### Directive
Copy exactly the lines from the start of the material through the line with "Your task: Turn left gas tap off". Pictures stay out of the copy.

### Data segment
-- Begin --

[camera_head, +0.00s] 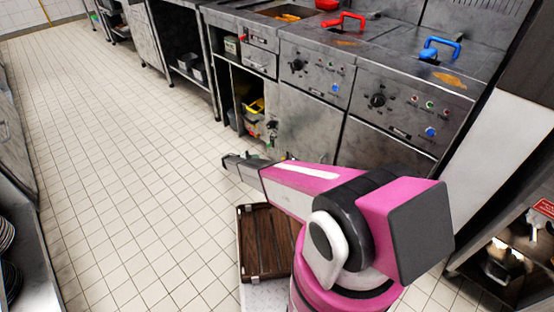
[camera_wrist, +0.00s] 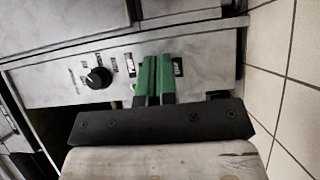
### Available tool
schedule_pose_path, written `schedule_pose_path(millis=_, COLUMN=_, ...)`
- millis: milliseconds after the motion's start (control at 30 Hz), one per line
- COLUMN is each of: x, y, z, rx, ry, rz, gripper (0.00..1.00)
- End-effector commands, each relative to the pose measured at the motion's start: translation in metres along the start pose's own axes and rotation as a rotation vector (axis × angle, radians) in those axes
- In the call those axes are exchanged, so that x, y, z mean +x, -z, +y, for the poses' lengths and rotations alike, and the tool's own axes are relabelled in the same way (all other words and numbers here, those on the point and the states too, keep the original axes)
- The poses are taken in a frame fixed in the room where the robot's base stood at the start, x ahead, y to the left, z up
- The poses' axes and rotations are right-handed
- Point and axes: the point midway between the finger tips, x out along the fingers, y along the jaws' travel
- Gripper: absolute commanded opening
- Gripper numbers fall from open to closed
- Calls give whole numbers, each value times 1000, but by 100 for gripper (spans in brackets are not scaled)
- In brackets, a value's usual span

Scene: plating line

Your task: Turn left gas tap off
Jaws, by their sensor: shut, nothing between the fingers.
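My gripper (camera_head: 230,160) reaches out to the left over the floor in the head view, in front of the appliance row. In the wrist view its two green fingers (camera_wrist: 157,76) are shut together, with nothing seen between them. They overlap a grey appliance panel (camera_wrist: 50,88); I cannot tell whether they touch it. A round black knob (camera_wrist: 98,78) with printed marks is on that panel, left of the fingers. A small green spot (camera_wrist: 134,87) shows beside the fingers, partly hidden. I cannot tell for certain which part is the left gas tap.
Fryers with a red-handled basket (camera_head: 345,20) and a blue-handled basket (camera_head: 440,48) stand at the right. Their fronts carry a left knob (camera_head: 297,65) and a right knob (camera_head: 377,100). A brown wooden tray (camera_head: 262,272) is beside my arm. The tiled floor (camera_head: 120,170) at left is clear.

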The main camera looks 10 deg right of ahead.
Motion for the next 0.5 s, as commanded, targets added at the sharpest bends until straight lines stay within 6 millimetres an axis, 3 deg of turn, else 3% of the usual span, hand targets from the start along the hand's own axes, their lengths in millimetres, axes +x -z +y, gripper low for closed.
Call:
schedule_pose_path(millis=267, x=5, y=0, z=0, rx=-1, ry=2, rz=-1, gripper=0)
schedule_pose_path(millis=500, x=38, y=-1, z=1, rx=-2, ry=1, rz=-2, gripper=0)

-- End --

### Exercise output
[camera_head, +0.00s] 
[camera_wrist, +0.00s] 
### Available tool
schedule_pose_path, written `schedule_pose_path(millis=_, COLUMN=_, ...)`
- millis: milliseconds after the motion's start (control at 30 Hz), one per line
- COLUMN is each of: x, y, z, rx, ry, rz, gripper (0.00..1.00)
- End-effector commands, each relative to the pose measured at the motion's start: translation in metres along the start pose's own axes and rotation as a rotation vector (axis × angle, radians) in those axes
- In the call those axes are exchanged, so that x, y, z mean +x, -z, +y, for the poses' lengths and rotations alike, and the tool's own axes are relabelled in the same way (all other words and numbers here, those on the point and the states too, keep the original axes)
- The poses are taken in a frame fixed in the room where the robot's base stood at the start, x ahead, y to the left, z up
- The poses' axes and rotations are right-handed
- Point and axes: the point midway between the finger tips, x out along the fingers, y along the jaws' travel
- Gripper: absolute commanded opening
- Gripper numbers fall from open to closed
- Calls give whole numbers, each value times 1000, but by 100 for gripper (spans in brackets are not scaled)
- In brackets, a value's usual span

Scene: plating line

Your task: Turn left gas tap off

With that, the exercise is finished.